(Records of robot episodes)
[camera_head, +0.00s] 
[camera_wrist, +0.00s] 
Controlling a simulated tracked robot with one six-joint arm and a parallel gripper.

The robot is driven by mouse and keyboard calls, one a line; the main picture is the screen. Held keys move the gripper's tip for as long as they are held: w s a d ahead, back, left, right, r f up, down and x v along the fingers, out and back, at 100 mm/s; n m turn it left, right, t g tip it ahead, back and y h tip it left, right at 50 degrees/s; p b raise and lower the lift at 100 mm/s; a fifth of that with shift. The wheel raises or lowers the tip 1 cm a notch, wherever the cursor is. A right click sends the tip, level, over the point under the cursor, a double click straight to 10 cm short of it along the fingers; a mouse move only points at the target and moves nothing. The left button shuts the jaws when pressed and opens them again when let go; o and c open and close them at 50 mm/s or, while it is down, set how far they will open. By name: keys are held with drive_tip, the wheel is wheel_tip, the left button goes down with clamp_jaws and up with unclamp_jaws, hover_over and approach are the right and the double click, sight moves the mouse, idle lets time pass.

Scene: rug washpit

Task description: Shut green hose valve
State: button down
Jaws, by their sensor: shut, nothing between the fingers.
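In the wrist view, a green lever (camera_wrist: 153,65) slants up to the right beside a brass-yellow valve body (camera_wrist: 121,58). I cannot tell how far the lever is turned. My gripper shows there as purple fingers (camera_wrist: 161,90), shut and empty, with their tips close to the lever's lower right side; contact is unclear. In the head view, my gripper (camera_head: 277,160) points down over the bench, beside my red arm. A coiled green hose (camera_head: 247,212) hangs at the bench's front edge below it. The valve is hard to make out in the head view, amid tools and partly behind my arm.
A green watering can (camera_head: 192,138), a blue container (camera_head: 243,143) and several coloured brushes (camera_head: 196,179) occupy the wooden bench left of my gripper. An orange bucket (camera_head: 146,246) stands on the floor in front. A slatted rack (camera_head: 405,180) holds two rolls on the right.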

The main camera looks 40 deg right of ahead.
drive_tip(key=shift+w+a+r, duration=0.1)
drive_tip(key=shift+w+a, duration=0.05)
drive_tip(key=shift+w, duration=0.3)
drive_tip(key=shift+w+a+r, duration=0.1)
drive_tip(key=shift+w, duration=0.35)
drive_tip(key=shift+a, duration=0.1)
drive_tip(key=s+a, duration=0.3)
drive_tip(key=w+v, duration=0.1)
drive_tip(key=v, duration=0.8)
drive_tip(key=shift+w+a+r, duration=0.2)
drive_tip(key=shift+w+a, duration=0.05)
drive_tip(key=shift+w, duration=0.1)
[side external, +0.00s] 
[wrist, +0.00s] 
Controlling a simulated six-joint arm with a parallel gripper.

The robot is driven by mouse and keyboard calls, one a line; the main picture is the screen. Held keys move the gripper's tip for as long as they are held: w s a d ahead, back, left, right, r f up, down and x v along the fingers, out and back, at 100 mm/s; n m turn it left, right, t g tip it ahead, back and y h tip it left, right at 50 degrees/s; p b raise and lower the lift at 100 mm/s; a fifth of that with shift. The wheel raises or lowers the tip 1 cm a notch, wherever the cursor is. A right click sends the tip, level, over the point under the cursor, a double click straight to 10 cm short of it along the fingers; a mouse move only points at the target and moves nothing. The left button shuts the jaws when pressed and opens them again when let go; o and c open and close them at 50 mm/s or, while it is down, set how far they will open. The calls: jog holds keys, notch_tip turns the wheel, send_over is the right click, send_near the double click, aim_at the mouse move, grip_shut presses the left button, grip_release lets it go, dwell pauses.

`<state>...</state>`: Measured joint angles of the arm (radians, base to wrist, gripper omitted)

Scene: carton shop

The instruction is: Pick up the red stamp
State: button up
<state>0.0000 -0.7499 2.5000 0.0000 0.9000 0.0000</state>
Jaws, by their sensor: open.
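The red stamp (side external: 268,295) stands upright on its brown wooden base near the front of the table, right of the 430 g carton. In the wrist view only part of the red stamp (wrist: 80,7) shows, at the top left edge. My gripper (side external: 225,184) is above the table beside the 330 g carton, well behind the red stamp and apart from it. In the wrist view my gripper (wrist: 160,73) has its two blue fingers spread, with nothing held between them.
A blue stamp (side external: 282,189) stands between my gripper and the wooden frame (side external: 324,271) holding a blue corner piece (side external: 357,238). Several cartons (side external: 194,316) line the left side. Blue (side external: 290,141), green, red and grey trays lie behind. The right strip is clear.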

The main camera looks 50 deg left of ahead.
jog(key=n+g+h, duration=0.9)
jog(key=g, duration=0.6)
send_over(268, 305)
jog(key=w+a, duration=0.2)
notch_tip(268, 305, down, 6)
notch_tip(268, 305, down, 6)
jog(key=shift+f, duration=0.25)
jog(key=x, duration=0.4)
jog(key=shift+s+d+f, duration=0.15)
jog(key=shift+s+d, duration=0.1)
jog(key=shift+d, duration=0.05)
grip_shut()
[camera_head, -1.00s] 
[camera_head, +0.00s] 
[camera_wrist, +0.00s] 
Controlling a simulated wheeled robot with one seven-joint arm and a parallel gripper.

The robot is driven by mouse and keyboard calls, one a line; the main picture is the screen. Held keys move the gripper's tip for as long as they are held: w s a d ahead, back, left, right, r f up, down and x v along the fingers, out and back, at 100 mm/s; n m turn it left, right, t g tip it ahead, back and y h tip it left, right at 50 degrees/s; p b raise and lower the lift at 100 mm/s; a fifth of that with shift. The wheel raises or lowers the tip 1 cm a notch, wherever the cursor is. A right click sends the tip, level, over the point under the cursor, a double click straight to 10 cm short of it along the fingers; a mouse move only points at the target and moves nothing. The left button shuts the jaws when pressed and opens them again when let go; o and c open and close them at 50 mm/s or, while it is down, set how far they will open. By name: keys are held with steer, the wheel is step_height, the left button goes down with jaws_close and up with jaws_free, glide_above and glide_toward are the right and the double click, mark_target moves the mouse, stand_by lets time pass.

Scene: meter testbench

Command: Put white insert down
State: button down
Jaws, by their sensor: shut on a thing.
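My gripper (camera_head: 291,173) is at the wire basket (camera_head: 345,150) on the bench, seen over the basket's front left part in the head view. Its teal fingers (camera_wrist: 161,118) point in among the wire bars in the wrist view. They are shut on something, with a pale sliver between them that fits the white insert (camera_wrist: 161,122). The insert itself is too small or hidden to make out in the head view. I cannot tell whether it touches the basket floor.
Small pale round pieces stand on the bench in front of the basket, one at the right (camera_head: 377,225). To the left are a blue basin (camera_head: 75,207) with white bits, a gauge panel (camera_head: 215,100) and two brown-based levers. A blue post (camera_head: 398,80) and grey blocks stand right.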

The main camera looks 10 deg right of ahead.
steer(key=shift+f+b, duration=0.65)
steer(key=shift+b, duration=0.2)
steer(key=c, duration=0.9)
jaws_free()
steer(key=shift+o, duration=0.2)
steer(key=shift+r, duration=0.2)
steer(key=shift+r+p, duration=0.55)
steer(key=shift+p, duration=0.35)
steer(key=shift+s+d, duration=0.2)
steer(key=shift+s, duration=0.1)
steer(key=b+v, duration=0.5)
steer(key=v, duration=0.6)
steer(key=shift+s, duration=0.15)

### WHAT NEEDS TO BE DONE
Extract each line of the listing above, copying it word for word.

### WRITTEN SOLUTION
[camera_head, +0.00s] 
[camera_wrist, +0.00s] 
Controlling a simulated tracked robot with one six-joint arm and a parallel gripper.

The robot is driven by mouse and keyboard calls, one a line; the main picture is the screen. Held keys move the gripper's tip for as long as they are held: w s a d ahead, back, left, right, r f up, down and x v along the fingers, out and back, at 100 mm/s; n m turn it left, right, t g tip it ahead, back and y h tip it left, right at 50 degrees/s; p b raise and lower the lift at 100 mm/s; a fifth of that with shift. The wheel raises or lowers the tip 1 cm a notch, wherever the cursor is. A right click sends the tip, level, over the point under the cursor, a double click straight to 10 cm short of it along the fingers; a mouse move only points at the target and moves nothing. The left button shuts the jaws when pressed and opens them again when let go; o and c open and close them at 50 mm/s or, while it is down, set how far they will open. By name: keys are held with drive_tip, the wheel is wheel_tip, the left button goes down with clamp_jaws and up with unclamp_jaws, hover_over and approach are the right and the double click, sight moves the mouse, idle lets time pass.

Scene: rug washpit

Task description: Shut green hose valve
State: button down
Jaws, by their sensor: shut, nothing between the fingers.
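In the wrist view, a green lever (camera_wrist: 153,65) slants up to the right beside a brass-yellow valve body (camera_wrist: 121,58). I cannot tell how far the lever is turned. My gripper shows there as purple fingers (camera_wrist: 161,90), shut and empty, with their tips close to the lever's lower right side; contact is unclear. In the head view, my gripper (camera_head: 277,160) points down over the bench, beside my red arm. A coiled green hose (camera_head: 247,212) hangs at the bench's front edge below it. The valve is hard to make out in the head view, amid tools and partly behind my arm.
A green watering can (camera_head: 192,138), a blue container (camera_head: 243,143) and several coloured brushes (camera_head: 196,179) occupy the wooden bench left of my gripper. An orange bucket (camera_head: 146,246) stands on the floor in front. A slatted rack (camera_head: 405,180) holds two rolls on the right.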

The main camera looks 40 deg right of ahead.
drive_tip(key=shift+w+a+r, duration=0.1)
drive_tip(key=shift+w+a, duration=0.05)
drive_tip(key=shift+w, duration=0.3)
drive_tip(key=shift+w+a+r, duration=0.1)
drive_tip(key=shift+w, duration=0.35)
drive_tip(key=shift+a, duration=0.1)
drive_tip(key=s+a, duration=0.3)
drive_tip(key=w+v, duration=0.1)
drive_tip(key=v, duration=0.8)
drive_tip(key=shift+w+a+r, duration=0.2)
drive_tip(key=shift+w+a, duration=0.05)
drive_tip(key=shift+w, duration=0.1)
[side external, +0.00s] 
[wrist, +0.00s] 
Controlling a simulated six-joint arm with a parallel gripper.

The robot is driven by mouse and keyboard calls, one a line; the main picture is the screen. Held keys move the gripper's tip for as long as they are held: w s a d ahead, back, left, right, r f up, down and x v along the fingers, out and back, at 100 mm/s; n m turn it left, right, t g tip it ahead, back and y h tip it left, right at 50 degrees/s; p b raise and lower the lift at 100 mm/s; a fifth of that with shift. The wheel raises or lowers the tip 1 cm a notch, wherever the cursor is. A right click sends the tip, level, over the point under the cursor, a double click straight to 10 cm short of it along the fingers; a mouse move only points at the target and moves nothing. The left button shuts the jaws when pressed and opens them again when let go; o and c open and close them at 50 mm/s or, while it is down, set how far they will open. The calls: jog holds keys, notch_tip turns the wheel, send_over is the right click, send_near the double click, aim_at the mouse move, grip_shut presses the left button, grip_release lets it go, dwell pauses.

`<state>...</state>`: Measured joint angles of the arm (radians, base to wrist, gripper omitted)

Scene: carton shop

The instruction is: Pick up the red stamp
State: button up
<state>0.0000 -0.7499 2.5000 0.0000 0.9000 0.0000</state>
Jaws, by their sensor: open.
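The red stamp (side external: 268,295) stands upright on its brown wooden base near the front of the table, right of the 430 g carton. In the wrist view only part of the red stamp (wrist: 80,7) shows, at the top left edge. My gripper (side external: 225,184) is above the table beside the 330 g carton, well behind the red stamp and apart from it. In the wrist view my gripper (wrist: 160,73) has its two blue fingers spread, with nothing held between them.
A blue stamp (side external: 282,189) stands between my gripper and the wooden frame (side external: 324,271) holding a blue corner piece (side external: 357,238). Several cartons (side external: 194,316) line the left side. Blue (side external: 290,141), green, red and grey trays lie behind. The right strip is clear.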

The main camera looks 50 deg left of ahead.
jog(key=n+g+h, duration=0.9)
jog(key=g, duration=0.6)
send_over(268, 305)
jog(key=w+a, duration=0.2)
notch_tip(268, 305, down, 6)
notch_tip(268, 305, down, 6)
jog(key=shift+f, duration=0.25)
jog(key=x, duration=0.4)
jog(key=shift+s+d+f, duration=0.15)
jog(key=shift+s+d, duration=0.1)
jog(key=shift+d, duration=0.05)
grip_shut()
[camera_head, -1.00s] 
[camera_head, +0.00s] 
[camera_wrist, +0.00s] 
Controlling a simulated wheeled robot with one seven-joint arm and a parallel gripper.

The robot is driven by mouse and keyboard calls, one a line; the main picture is the screen. Held keys move the gripper's tip for as long as they are held: w s a d ahead, back, left, right, r f up, down and x v along the fingers, out and back, at 100 mm/s; n m turn it left, right, t g tip it ahead, back and y h tip it left, right at 50 degrees/s; p b raise and lower the lift at 100 mm/s; a fifth of that with shift. The wheel raises or lowers the tip 1 cm a notch, wherever the cursor is. A right click sends the tip, level, over the point under the cursor, a double click straight to 10 cm short of it along the fingers; a mouse move only points at the target and moves nothing. The left button shuts the jaws when pressed and opens them again when let go; o and c open and close them at 50 mm/s or, while it is down, set how far they will open. By name: keys are held with steer, the wheel is step_height, the left button goes down with jaws_close and up with jaws_free, glide_above and glide_toward are the right and the double click, mark_target moves the mouse, stand_by lets time pass.

Scene: meter testbench

Command: Put white insert down
State: button down
Jaws, by their sensor: shut on a thing.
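My gripper (camera_head: 291,173) is at the wire basket (camera_head: 345,150) on the bench, seen over the basket's front left part in the head view. Its teal fingers (camera_wrist: 161,118) point in among the wire bars in the wrist view. They are shut on something, with a pale sliver between them that fits the white insert (camera_wrist: 161,122). The insert itself is too small or hidden to make out in the head view. I cannot tell whether it touches the basket floor.
Small pale round pieces stand on the bench in front of the basket, one at the right (camera_head: 377,225). To the left are a blue basin (camera_head: 75,207) with white bits, a gauge panel (camera_head: 215,100) and two brown-based levers. A blue post (camera_head: 398,80) and grey blocks stand right.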

The main camera looks 10 deg right of ahead.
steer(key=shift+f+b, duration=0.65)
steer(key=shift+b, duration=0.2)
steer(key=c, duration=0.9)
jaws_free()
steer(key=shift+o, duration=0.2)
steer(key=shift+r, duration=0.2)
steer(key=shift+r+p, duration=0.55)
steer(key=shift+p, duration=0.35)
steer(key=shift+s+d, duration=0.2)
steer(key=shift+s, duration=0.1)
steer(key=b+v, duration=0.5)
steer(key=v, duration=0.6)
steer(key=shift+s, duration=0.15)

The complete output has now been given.